You may not access member variables with leading underscores outside their class.
Methods/attributes with leading underscores cannot be called outside of the class definition.
Keys and values can be ints, strings, or floats.
String methods are provided for debugging purposes.
Some heaps start at an index of one.

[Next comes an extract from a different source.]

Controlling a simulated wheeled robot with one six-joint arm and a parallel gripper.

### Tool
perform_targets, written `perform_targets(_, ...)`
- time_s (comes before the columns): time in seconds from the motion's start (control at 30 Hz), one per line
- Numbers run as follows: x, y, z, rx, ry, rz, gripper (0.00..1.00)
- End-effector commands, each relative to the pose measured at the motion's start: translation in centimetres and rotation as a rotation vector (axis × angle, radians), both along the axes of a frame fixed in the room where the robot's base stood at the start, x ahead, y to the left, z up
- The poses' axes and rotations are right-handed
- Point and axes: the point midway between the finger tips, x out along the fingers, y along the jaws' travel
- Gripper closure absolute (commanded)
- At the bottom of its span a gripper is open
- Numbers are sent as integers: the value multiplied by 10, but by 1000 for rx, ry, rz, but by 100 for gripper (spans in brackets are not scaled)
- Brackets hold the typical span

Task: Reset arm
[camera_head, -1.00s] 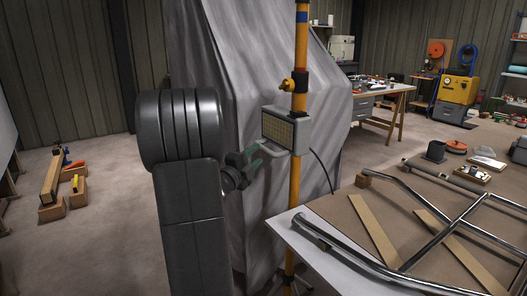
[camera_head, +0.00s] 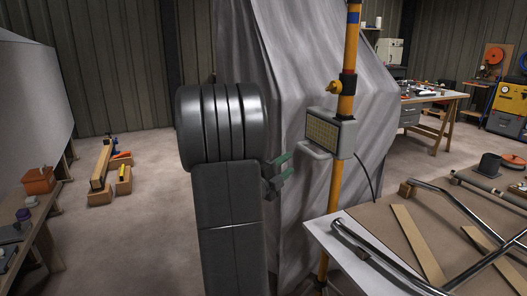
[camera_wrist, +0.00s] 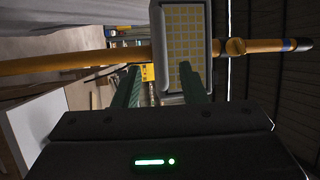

However, for this assignment, indexing will start at index zero, just like normal lists.
Using/doing any of the following will result in a 0 for the function/class/assignment:
heapq module
sorted()
Initializing a list in heap_sort (besides the list that is initialized within MaxHeap)
Important Resources
Magic Methods
Inheritance overview:Base classes + inheritance
Extending base class with new methods
Method overriding of base class methods
super():Used to upcall in base classes.
Amortized Time Complexity
Rubric/ Grading
Tests(70)Coding Standard: __/5
MinNode & MaxNode: (2)
Min/Max Nodes: __/2
PriorityQueue: (40)Simple: __/1
Left/Right Child Index: __/1
Parent & Min/Max Child Index: __/1
Percolate Up: __/4
Percolate Down: __/4
Push: __/2
Push Comprehensive: __/6
Pop: __/2
Pop Comprehensive: __/6
Comprehensive: __/8
MaxHeap: (3)MaxHeap: __/3
HeapSort: (5)HeapSort: __/5
Current Medians: (15)
Simple: __/2
Current Medians: __/5
Comprehensive: __/8
Manual (30)
Time Complexity: (15)
__len__, empty, peek __/1 (All or nothing)
get_left_child_index __/0.5
get_right_child_index __/0.5
get_parent_index __/0.5
get_minmax_child_index __/0.5
percolate_up __/1
percolate_down __/1
pop __/2
push __/2
heap_sort __/3
current_medians __/3
Space Complexity: (10)
All non-listed methods* __/2 (All or nothing)
pop __/1
push __/1
heap_sort __/3
current_medians __/3
README.xml is completely filled out with (1) Name, (2) Feedback, (3) Difficulty, (4) Time to Completion, (5) Citations: __/5
* __len__, empty, peek, get_left_child_index, get_right_child_index, get_parent_index, get_minmax_child_index.